In all the rush to write I’d forgotten to read. Bad Scott.
William Gibson doesn’t read fiction at all any more, finds it interferes with his muse. But may I be presumptious and suggest his lack of reading may explain why he produces so few books? I found reading again was a huge relief and an inspiration to get to work.
Anyway, the book in question was Iain Banks’ The Business. I first read it five or six years ago in a single afternoon and was wholly underwhelmed by the experience. But Simon Guerrier urged me to give it a second chance and told me to read it as a prequel to the Culture books, whereupon it makes much more sense.
And do you know, he’s right. It’s a bloody Culture book in disguise. Or at least, it takes as its premise – how could something like the Culture come about, and what kind of choices and moral framework could inspire it?

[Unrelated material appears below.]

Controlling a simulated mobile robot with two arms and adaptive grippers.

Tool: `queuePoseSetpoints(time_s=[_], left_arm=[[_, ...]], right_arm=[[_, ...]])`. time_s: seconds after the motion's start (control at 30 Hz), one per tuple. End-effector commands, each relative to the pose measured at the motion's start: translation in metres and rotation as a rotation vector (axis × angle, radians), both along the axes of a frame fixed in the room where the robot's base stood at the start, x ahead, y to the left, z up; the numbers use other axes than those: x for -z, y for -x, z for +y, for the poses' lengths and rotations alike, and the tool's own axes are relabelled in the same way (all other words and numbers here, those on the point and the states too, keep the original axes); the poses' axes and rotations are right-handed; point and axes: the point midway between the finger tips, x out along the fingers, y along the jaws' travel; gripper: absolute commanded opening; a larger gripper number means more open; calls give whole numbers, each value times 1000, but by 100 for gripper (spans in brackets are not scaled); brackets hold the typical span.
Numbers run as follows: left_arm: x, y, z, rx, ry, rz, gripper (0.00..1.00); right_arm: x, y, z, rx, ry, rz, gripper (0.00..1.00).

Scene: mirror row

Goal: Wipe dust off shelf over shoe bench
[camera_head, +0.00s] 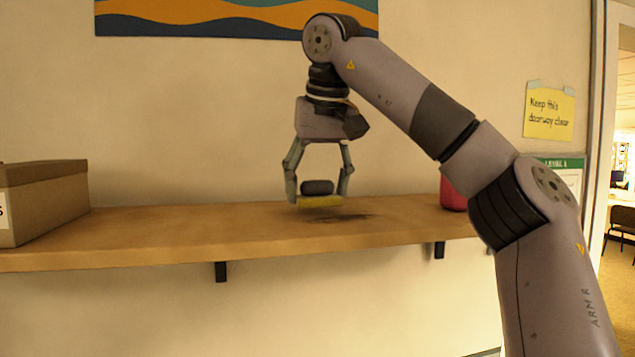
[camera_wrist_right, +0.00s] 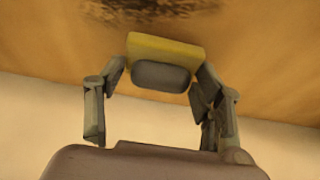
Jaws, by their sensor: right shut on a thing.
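My right gripper (camera_head: 319,190) is shut on a yellow sponge (camera_head: 320,202) with a dark grey grip on top. The gripper points down over the wooden shelf (camera_head: 150,228). The sponge is just over or on the shelf top; I cannot tell whether it touches. A dark dust patch (camera_head: 350,217) lies on the shelf under and to the right of the sponge. In the right wrist view, the sponge (camera_wrist_right: 165,50) sits between the fingers, and the dust patch (camera_wrist_right: 150,10) shows beyond it at the top edge. My left gripper is not in view.
A cardboard box (camera_head: 50,200) stands at the shelf's left end. A red object (camera_head: 452,194) stands at the right, partly hidden by my arm. A yellow note (camera_head: 549,110) hangs by the doorway at right. The shelf between box and sponge is clear.

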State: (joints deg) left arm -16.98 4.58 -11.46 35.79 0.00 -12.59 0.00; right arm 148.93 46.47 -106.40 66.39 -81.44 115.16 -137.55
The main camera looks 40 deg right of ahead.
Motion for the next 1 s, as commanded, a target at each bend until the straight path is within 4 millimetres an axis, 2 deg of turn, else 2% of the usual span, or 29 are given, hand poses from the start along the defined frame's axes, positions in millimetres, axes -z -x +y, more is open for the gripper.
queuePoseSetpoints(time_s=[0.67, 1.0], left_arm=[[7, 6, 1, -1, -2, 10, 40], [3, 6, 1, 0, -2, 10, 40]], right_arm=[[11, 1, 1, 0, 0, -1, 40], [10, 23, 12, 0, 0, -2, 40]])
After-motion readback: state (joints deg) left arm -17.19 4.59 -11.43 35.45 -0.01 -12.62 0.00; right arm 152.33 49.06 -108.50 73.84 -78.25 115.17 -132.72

It lacks the grand guignol of his more gruesome tales, the broad comedy of Espedair Street, or the emotional power of The Crow Road. It’s a minor Banks. But it’s still a damn good read, with a likeable and well realised central character, a few of Banks’ trademark eccentrics, some interesting ideas well explored, and moments that made me smile or think.
The thriller plot is underused – too tenuous to follow initially, and then too poorly explained at the end. I’d have made more of that, it could have given the book a sense of urgency which it would have benefitted from greatly.
But Banks is a safe pair of hands, and even a less than stellar performance from him is well worth the time.
Coming after Song of Stone – the only Banks book I genuinely dislike – I felt at the time that maybe his powers were beginning to wane. But then he followed The Business with Dead Air, which Simon dislikes, thinking it too ranty.
For me, however, Dead Air was a breath of fresh air, and Banks’ rediscovery of his fury and moral outrage reinvigorated his writing in all sorts of fun ways. Dead Air is focused and pacey, laugh out loud funny and genuinely gripping. You can tell that he wrote it in a single frantic rush, carried away by the story and his passion for it, unlike its more measured, considered and slightly bloodless predecessor.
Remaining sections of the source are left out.